- Written request: Find and copy lines holding "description".

>> start Task data

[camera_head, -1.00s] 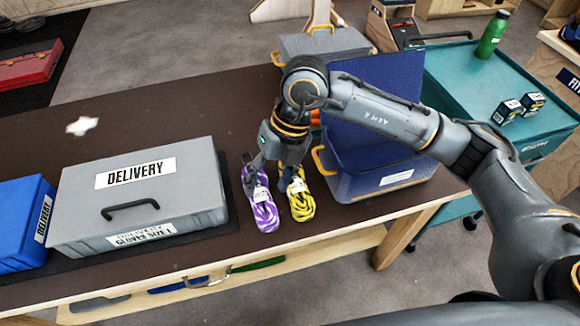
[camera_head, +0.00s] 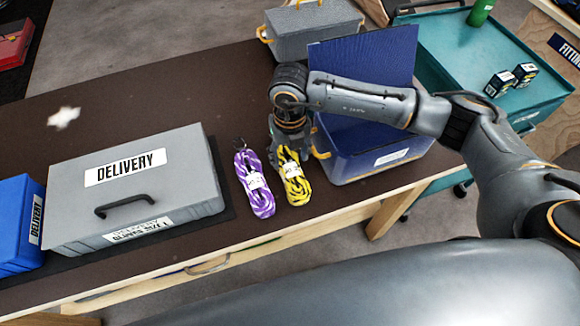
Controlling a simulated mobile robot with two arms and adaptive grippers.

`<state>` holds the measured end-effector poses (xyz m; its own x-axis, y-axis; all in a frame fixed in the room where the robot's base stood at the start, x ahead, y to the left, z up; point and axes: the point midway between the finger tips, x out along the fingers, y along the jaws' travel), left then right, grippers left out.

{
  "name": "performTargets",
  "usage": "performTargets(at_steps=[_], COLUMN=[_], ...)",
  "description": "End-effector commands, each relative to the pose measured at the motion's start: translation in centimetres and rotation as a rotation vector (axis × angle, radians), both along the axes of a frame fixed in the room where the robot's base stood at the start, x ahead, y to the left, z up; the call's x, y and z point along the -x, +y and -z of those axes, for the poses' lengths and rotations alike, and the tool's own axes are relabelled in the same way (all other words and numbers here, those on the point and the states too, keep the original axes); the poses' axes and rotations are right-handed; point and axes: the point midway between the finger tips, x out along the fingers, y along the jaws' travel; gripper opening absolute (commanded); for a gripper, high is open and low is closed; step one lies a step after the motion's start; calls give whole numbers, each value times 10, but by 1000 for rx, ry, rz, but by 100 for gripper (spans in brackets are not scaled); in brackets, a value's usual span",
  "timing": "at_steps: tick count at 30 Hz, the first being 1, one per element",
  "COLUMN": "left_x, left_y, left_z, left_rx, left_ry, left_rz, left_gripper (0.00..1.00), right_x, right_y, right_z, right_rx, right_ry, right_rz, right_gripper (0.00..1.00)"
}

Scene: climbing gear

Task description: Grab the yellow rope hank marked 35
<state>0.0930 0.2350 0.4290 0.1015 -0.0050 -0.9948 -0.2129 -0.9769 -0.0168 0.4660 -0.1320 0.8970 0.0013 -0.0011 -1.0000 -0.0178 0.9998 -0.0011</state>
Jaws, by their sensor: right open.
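A yellow and black rope hank (camera_head: 295,183) lies on the brown bench with a white label around its middle; I cannot read the label. A purple and white rope hank (camera_head: 254,184) lies just to its left, also with a white label. My right gripper (camera_head: 290,155) points down over the far end of the yellow hank, hiding that end. It is open; I cannot tell whether the fingers touch the rope. My left gripper is not in view.
A blue open bin (camera_head: 350,167) stands close to the right of the yellow hank. A grey delivery case (camera_head: 75,220) and a blue box (camera_head: 14,250) stand at the left. A grey box (camera_head: 310,40) is behind.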

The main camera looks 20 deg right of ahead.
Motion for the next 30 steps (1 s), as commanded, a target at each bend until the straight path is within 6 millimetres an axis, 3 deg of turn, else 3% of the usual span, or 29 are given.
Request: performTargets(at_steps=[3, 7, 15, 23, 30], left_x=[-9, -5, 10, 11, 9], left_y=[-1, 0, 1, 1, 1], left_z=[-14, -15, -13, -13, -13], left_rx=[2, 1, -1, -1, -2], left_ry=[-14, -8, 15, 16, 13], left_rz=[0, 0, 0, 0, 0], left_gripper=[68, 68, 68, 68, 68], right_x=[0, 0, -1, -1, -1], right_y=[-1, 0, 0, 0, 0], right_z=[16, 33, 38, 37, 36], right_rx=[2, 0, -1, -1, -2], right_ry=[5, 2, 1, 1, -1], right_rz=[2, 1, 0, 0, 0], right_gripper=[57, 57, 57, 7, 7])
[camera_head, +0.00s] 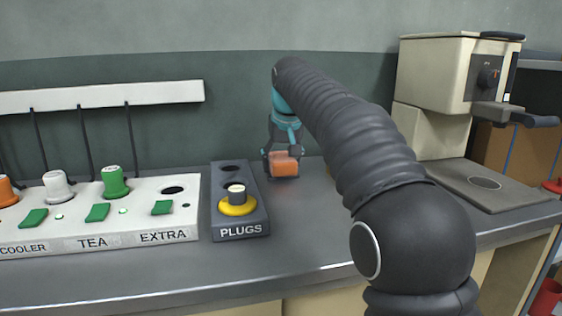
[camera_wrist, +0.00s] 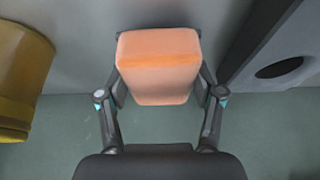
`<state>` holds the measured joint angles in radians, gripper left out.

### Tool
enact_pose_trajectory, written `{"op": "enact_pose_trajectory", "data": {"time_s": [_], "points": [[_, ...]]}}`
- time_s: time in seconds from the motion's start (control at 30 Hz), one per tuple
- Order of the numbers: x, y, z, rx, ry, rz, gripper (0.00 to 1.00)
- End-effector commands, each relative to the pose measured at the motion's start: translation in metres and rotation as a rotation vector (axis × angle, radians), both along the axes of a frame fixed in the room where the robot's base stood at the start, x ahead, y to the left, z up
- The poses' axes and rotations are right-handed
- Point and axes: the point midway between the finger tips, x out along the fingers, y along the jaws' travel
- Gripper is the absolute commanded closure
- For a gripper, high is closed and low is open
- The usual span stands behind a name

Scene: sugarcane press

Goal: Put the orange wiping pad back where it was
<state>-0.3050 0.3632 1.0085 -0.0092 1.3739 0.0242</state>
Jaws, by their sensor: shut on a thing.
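The orange wiping pad (camera_head: 284,164) is a small block between the fingers of my gripper (camera_head: 282,158), near the back of the counter, just right of the plugs holder. In the wrist view the pad (camera_wrist: 158,68) fills the space between both fingers of my gripper (camera_wrist: 160,92), which is shut on it. From the head view I cannot tell for sure whether the pad touches the counter or is slightly above it.
The dark PLUGS holder (camera_head: 227,231) carries a yellow-based plug (camera_head: 238,205). Left of it is a white socket panel (camera_head: 150,222) with coloured plugs. A beige machine (camera_head: 440,90) stands at right. A yellow object (camera_wrist: 22,75) shows in the wrist view.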

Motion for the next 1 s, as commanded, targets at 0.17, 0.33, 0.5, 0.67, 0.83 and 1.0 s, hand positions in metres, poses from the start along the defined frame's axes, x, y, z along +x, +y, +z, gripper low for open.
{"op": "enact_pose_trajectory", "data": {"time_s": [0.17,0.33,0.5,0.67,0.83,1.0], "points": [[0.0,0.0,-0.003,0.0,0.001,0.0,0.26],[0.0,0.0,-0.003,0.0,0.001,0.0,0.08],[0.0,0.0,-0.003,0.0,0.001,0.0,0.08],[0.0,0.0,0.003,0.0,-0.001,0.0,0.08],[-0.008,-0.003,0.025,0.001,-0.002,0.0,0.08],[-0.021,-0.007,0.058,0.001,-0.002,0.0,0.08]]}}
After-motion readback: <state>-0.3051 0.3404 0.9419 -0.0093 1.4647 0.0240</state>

>> end Task data

- Task result:
  "description": "End-effector commands, each relative to the pose measured at the motion's start: translation in centimetres and rotation as a rotation vector (axis × angle, radians), both along the axes of a frame fixed in the room where the robot's base stood at the start, x ahead, y to the left, z up; the call's x, y and z point along the -x, +y and -z of those axes, for the poses' lengths and rotations alike, and the tool's own axes are relabelled in the same way (all other words and numbers here, those on the point and the states too, keep the original axes); the poses' axes and rotations are right-handed; point and axes: the point midway between the finger tips, x out along the fingers, y along the jaws' travel; gripper opening absolute (commanded); for a gripper, high is open and low is closed; step one lies a step after the motion's start; calls give whole numbers, each value times 10, but by 1000 for rx, ry, rz, but by 100 for gripper (spans in brackets are not scaled); in brackets, a value's usual span",
Task description: Grab the yellow rope hank marked 35

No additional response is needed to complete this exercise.